◆ Records provided
———

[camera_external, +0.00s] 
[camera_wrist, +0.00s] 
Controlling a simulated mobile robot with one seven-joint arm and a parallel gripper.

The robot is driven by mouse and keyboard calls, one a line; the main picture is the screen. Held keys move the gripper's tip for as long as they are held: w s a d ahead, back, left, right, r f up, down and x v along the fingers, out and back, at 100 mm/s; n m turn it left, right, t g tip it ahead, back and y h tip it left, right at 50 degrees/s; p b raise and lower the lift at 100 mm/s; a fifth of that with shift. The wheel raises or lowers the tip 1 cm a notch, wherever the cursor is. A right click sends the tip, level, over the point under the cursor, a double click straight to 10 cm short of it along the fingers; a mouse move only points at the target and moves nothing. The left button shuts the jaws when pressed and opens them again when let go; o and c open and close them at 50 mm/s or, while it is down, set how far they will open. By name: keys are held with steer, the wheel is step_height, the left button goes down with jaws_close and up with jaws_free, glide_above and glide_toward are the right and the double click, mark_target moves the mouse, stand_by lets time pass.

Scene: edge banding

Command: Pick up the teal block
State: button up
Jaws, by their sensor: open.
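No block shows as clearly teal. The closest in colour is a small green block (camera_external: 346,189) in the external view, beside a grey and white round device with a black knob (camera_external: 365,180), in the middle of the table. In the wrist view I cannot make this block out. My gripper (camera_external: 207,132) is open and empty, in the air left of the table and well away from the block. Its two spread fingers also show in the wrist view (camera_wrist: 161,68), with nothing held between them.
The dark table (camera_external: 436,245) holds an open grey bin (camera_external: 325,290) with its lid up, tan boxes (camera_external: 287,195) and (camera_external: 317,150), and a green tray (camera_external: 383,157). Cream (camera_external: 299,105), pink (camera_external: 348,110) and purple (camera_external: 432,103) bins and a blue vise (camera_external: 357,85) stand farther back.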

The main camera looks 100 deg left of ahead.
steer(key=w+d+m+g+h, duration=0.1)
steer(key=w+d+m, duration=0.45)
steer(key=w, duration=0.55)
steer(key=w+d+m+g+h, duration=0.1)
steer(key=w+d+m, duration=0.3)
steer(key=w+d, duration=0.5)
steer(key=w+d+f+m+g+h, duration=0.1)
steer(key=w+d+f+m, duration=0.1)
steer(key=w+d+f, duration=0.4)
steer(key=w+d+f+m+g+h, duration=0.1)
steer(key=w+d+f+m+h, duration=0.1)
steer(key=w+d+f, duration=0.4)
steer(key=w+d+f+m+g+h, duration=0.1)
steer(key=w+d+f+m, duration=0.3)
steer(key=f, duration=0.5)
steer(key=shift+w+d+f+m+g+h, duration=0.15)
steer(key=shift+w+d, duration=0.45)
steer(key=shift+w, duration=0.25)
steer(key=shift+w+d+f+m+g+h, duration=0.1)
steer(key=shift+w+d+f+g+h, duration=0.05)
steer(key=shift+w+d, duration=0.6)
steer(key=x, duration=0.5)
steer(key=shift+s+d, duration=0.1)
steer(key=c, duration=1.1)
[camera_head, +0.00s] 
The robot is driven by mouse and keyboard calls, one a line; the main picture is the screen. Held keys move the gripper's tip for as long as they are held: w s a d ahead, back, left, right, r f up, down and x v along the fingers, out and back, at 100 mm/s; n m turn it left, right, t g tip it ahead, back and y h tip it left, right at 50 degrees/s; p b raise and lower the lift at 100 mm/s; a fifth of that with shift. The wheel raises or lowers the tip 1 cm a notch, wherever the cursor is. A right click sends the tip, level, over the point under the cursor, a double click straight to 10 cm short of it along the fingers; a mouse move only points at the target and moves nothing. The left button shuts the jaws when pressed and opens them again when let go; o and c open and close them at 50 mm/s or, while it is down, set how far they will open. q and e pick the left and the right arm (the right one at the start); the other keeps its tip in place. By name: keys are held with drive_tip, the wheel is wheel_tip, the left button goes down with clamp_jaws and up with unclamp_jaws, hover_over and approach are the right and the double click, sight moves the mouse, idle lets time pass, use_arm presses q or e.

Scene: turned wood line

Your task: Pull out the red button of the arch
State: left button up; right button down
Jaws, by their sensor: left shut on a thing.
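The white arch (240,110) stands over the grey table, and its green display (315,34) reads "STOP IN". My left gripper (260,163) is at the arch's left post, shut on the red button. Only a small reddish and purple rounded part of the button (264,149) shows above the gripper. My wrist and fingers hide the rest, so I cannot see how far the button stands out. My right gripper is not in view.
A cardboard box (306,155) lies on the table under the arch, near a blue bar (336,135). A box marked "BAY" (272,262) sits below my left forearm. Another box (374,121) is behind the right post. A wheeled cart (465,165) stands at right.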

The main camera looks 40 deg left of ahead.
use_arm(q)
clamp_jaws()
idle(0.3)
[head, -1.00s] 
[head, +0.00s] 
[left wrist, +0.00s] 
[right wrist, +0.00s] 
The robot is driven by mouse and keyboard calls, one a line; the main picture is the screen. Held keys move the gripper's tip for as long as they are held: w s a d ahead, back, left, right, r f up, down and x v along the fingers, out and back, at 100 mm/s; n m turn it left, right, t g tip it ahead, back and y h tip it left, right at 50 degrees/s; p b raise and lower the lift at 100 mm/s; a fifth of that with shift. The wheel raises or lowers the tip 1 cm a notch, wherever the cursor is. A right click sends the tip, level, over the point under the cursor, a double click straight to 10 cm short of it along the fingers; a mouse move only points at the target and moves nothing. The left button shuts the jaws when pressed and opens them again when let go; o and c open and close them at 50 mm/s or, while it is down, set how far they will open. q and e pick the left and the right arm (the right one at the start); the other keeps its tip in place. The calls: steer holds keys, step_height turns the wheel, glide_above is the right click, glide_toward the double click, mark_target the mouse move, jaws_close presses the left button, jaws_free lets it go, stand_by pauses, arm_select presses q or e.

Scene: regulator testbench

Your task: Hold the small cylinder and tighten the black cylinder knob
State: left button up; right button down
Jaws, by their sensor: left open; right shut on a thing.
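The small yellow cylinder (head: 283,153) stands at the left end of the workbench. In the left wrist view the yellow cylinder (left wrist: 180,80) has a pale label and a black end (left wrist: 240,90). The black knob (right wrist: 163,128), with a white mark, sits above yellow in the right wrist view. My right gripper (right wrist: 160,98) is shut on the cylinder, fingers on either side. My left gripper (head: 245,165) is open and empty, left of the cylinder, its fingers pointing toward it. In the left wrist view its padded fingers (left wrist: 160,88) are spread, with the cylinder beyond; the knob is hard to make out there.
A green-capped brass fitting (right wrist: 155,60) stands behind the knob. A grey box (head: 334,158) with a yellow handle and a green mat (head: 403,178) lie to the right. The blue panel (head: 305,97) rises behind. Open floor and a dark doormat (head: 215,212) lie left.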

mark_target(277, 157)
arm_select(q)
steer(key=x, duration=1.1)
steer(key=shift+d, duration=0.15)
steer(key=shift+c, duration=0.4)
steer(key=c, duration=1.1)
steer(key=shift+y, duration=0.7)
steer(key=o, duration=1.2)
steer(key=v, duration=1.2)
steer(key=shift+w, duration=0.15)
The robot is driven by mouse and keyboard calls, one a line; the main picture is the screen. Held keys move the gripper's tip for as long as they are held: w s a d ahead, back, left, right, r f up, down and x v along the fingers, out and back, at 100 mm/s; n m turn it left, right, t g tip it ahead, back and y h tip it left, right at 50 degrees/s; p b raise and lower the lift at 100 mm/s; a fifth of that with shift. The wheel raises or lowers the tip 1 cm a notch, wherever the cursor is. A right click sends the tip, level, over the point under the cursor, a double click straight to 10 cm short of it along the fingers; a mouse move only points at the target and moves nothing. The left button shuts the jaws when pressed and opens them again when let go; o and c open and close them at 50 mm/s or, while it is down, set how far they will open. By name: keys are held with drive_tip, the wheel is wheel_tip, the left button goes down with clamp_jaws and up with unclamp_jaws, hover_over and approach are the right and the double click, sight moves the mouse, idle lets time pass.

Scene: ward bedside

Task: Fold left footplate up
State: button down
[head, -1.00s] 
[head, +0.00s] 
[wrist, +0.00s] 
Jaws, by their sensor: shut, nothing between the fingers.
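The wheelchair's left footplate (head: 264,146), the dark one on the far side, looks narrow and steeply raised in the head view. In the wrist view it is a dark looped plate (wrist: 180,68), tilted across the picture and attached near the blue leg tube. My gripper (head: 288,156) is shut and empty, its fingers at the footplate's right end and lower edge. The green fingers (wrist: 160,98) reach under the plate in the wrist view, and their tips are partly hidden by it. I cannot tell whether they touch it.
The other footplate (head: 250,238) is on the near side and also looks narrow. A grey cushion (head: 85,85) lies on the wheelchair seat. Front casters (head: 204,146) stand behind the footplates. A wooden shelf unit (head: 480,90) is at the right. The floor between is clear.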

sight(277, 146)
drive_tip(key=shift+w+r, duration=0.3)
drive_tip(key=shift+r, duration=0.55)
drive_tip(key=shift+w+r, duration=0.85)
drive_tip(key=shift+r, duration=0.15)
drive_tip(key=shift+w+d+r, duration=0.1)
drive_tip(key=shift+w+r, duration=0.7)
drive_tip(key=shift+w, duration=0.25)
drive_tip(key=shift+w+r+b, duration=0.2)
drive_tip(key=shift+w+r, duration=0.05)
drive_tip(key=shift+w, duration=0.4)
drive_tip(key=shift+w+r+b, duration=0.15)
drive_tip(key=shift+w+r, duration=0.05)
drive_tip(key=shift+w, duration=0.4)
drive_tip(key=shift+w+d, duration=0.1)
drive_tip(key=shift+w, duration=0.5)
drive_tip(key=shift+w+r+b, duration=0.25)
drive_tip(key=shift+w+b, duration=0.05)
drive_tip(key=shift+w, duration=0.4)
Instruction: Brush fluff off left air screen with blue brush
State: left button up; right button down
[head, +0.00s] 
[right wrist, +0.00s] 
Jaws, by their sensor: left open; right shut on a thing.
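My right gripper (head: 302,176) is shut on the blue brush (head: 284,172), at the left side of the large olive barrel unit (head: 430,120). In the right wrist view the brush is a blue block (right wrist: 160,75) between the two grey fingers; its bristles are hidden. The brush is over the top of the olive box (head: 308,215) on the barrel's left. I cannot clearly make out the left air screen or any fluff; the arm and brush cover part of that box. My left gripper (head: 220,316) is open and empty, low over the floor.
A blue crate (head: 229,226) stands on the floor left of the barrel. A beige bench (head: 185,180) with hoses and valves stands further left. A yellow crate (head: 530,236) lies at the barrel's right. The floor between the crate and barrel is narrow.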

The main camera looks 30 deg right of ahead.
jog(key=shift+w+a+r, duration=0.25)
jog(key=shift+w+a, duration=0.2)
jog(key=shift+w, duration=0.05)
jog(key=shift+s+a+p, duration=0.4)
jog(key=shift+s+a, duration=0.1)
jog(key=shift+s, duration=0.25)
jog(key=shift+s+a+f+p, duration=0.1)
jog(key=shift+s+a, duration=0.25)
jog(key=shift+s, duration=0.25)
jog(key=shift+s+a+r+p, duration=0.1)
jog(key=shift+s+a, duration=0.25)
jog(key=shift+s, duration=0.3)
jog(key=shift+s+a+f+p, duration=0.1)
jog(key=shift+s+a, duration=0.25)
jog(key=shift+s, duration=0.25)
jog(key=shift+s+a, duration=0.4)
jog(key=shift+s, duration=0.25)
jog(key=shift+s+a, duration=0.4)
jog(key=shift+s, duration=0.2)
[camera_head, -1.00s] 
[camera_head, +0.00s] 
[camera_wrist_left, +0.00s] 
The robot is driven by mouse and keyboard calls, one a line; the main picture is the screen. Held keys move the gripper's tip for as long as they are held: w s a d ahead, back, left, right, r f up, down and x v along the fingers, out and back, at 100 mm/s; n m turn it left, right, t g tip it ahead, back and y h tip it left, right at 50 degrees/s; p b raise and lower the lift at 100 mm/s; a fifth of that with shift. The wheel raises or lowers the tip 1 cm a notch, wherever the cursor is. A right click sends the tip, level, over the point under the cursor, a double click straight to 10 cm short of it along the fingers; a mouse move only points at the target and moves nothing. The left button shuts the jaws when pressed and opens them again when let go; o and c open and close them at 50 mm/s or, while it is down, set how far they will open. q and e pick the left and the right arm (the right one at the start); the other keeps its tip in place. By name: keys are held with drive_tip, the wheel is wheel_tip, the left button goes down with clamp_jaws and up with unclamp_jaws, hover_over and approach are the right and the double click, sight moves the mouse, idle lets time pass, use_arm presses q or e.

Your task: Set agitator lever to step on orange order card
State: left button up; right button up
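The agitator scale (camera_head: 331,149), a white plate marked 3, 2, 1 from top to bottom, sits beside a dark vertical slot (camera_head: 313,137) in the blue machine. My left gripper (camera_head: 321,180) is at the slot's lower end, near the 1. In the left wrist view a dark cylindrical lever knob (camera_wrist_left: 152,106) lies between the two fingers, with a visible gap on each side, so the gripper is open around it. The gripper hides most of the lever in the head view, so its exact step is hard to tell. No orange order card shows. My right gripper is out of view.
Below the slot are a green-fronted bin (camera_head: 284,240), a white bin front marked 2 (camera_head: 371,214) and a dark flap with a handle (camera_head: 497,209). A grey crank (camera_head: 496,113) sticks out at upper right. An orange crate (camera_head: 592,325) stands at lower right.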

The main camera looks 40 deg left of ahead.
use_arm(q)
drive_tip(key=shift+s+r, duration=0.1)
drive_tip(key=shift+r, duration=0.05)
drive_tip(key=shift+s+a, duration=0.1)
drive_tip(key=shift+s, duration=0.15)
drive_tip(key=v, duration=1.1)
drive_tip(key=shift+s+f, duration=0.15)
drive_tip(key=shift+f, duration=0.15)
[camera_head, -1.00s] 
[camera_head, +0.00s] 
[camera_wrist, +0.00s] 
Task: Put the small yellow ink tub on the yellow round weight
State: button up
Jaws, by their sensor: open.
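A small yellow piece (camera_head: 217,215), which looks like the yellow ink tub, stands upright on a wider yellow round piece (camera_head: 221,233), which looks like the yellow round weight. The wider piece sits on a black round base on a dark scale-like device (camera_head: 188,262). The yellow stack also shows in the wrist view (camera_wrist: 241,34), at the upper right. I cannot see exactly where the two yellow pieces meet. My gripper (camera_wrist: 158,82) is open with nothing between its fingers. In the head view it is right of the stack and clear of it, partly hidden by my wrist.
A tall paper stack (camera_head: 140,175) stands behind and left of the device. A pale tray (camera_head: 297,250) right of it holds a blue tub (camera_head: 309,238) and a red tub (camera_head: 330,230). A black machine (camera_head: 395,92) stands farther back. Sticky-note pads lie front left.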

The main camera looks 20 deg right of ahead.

———

◆ Given exercise
Locate the lines above that hold the word "Your". Show every one of them.

◆ Written response
Your task: Pull out the red button of the arch
Your task: Hold the small cylinder and tighten the black cylinder knob
Your task: Set agitator lever to step on orange order card

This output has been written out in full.